**Task to complete:** Copy, exactly as written, the lines that begin at the one containing "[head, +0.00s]" and end at the one containing "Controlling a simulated". Skip any pictures in the data below.

───── Information supplied

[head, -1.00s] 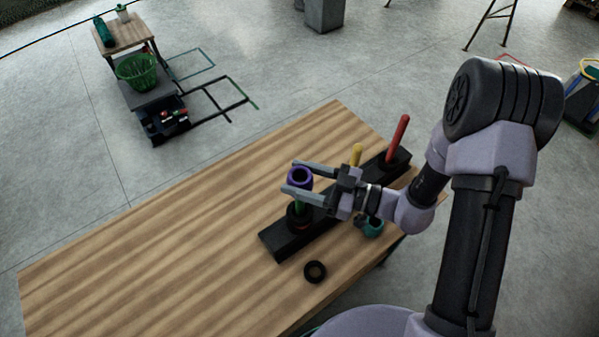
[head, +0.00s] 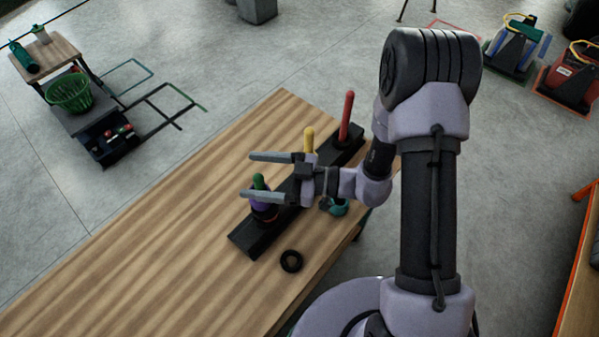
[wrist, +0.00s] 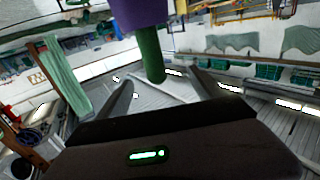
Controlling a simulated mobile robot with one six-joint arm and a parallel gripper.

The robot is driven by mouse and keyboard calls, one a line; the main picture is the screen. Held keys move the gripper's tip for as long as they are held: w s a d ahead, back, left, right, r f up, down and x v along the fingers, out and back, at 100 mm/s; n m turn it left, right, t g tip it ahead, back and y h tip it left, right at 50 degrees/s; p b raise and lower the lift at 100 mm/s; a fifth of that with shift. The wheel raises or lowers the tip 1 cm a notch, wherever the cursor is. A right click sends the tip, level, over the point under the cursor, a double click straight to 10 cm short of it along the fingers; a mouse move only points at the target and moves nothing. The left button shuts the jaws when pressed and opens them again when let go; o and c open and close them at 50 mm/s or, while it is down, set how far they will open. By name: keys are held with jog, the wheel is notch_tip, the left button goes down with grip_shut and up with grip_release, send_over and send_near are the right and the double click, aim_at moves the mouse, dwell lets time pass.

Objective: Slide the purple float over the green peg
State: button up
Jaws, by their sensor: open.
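The purple float (head: 261,204) sits low around the green peg (head: 258,181), whose rounded top stands out above it. A darker reddish-brown ring shows just under the float. The peg rises from the near end of a long black base (head: 243,238). My gripper (head: 248,175) is open and empty, its two fingers apart at the height of the peg's top, the nearer one crossing in front of the float. In the wrist view the green peg (wrist: 151,55) and the purple float (wrist: 138,12) show beyond the spread fingers.
A yellow peg (head: 309,140) and a red peg (head: 347,115) stand on the same base. A black ring (head: 291,261) lies on the wooden table (head: 170,240), beside a teal object (head: 338,207) near the edge. The table's left side is clear.

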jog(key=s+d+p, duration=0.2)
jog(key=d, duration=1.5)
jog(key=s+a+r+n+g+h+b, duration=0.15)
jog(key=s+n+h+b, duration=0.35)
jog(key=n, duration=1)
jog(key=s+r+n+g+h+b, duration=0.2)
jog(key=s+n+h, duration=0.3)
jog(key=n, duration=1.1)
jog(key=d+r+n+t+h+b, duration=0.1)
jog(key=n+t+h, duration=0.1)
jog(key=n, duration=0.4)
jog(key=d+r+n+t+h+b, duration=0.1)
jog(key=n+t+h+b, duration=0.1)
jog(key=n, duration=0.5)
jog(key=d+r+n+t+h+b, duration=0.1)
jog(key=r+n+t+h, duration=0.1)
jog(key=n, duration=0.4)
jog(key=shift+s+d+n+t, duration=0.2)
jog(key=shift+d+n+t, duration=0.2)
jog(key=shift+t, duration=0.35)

──────────

**Response to the task:**
[head, +0.00s] 
[wrist, +0.00s] 
Controlling a simulated mobile robot with one six-joint arm and a parallel gripper.

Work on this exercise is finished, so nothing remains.